[Records supplied]:
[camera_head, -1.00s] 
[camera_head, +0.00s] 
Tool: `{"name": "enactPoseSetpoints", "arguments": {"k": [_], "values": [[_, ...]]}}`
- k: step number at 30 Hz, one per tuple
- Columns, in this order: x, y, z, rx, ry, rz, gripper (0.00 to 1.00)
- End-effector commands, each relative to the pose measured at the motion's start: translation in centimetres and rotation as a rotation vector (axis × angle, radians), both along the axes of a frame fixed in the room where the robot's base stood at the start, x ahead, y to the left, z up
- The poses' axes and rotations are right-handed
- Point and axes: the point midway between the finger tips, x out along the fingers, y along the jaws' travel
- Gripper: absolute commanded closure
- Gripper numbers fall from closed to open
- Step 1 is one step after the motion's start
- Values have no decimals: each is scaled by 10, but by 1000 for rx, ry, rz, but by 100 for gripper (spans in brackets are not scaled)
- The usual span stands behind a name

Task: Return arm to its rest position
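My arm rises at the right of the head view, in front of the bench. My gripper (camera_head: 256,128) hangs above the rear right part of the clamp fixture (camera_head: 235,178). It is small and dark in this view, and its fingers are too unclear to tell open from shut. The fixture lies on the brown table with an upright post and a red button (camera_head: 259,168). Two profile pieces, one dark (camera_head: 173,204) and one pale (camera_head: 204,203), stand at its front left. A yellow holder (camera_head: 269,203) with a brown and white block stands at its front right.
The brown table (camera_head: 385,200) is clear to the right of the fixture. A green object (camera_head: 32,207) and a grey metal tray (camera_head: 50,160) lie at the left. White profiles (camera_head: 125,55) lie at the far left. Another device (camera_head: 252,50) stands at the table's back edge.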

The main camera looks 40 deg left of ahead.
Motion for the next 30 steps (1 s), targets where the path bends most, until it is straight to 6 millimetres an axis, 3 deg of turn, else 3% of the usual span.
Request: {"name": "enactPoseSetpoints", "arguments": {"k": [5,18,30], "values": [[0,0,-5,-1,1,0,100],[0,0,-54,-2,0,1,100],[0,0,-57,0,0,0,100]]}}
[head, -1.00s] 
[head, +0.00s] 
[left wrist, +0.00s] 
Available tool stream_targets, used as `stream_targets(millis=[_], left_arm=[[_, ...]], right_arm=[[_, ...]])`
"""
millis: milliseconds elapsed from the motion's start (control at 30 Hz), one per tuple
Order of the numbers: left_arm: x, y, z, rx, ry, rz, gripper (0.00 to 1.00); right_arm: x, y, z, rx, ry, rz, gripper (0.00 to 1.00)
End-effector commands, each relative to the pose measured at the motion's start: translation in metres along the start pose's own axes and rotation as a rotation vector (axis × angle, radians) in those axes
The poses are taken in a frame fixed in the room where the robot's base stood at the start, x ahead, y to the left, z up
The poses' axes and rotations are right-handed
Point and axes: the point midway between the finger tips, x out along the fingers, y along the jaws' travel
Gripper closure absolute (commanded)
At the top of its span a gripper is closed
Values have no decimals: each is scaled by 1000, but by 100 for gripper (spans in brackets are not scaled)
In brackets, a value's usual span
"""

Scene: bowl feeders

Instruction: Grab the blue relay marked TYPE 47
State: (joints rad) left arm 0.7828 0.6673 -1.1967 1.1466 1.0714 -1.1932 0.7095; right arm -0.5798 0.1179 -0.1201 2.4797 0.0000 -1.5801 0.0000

[Exercise directions]: Transcribe every entry exactly, omitting nothing.

[Result of the exercise]:
[camera_head, -1.00s] 
[camera_head, +0.00s] 
Tool: `{"name": "enactPoseSetpoints", "arguments": {"k": [_], "values": [[_, ...]]}}`
- k: step number at 30 Hz, one per tuple
- Columns, in this order: x, y, z, rx, ry, rz, gripper (0.00 to 1.00)
- End-effector commands, each relative to the pose measured at the motion's start: translation in centimetres and rotation as a rotation vector (axis × angle, radians), both along the axes of a frame fixed in the room where the robot's base stood at the start, x ahead, y to the left, z up
- The poses' axes and rotations are right-handed
- Point and axes: the point midway between the finger tips, x out along the fingers, y along the jaws' travel
- Gripper: absolute commanded closure
- Gripper numbers fall from closed to open
- Step 1 is one step after the motion's start
- Values have no decimals: each is scaled by 10, but by 1000 for rx, ry, rz, but by 100 for gripper (spans in brackets are not scaled)
- The usual span stands behind a name

Task: Return arm to its rest position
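My arm rises at the right of the head view, in front of the bench. My gripper (camera_head: 256,128) hangs above the rear right part of the clamp fixture (camera_head: 235,178). It is small and dark in this view, and its fingers are too unclear to tell open from shut. The fixture lies on the brown table with an upright post and a red button (camera_head: 259,168). Two profile pieces, one dark (camera_head: 173,204) and one pale (camera_head: 204,203), stand at its front left. A yellow holder (camera_head: 269,203) with a brown and white block stands at its front right.
The brown table (camera_head: 385,200) is clear to the right of the fixture. A green object (camera_head: 32,207) and a grey metal tray (camera_head: 50,160) lie at the left. White profiles (camera_head: 125,55) lie at the far left. Another device (camera_head: 252,50) stands at the table's back edge.

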The main camera looks 40 deg left of ahead.
Motion for the next 30 steps (1 s), targets where the path bends most, until it is straight to 6 millimetres an axis, 3 deg of turn, else 3% of the usual span.
Request: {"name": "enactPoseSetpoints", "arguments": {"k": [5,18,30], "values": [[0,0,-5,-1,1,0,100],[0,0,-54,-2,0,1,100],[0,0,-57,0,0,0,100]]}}
[head, -1.00s] 
[head, +0.00s] 
[left wrist, +0.00s] 
Available tool stream_targets, used as `stream_targets(millis=[_], left_arm=[[_, ...]], right_arm=[[_, ...]])`
"""
millis: milliseconds elapsed from the motion's start (control at 30 Hz), one per tuple
Order of the numbers: left_arm: x, y, z, rx, ry, rz, gripper (0.00 to 1.00); right_arm: x, y, z, rx, ry, rz, gripper (0.00 to 1.00)
End-effector commands, each relative to the pose measured at the motion's start: translation in metres along the start pose's own axes and rotation as a rotation vector (axis × angle, radians) in those axes
The poses are taken in a frame fixed in the room where the robot's base stood at the start, x ahead, y to the left, z up
The poses' axes and rotations are right-handed
Point and axes: the point midway between the finger tips, x out along the fingers, y along the jaws' travel
Gripper closure absolute (commanded)
At the top of its span a gripper is closed
Values have no decimals: each is scaled by 1000, but by 100 for gripper (spans in brackets are not scaled)
In brackets, a value's usual span
"""

Scene: bowl feeders

Instruction: Grab the blue relay marked TYPE 47
State: (joints rad) left arm 0.7828 0.6673 -1.1967 1.1466 1.0714 -1.1932 0.7095; right arm -0.5798 0.1179 -0.1201 2.4797 0.0000 -1.5801 0.0000

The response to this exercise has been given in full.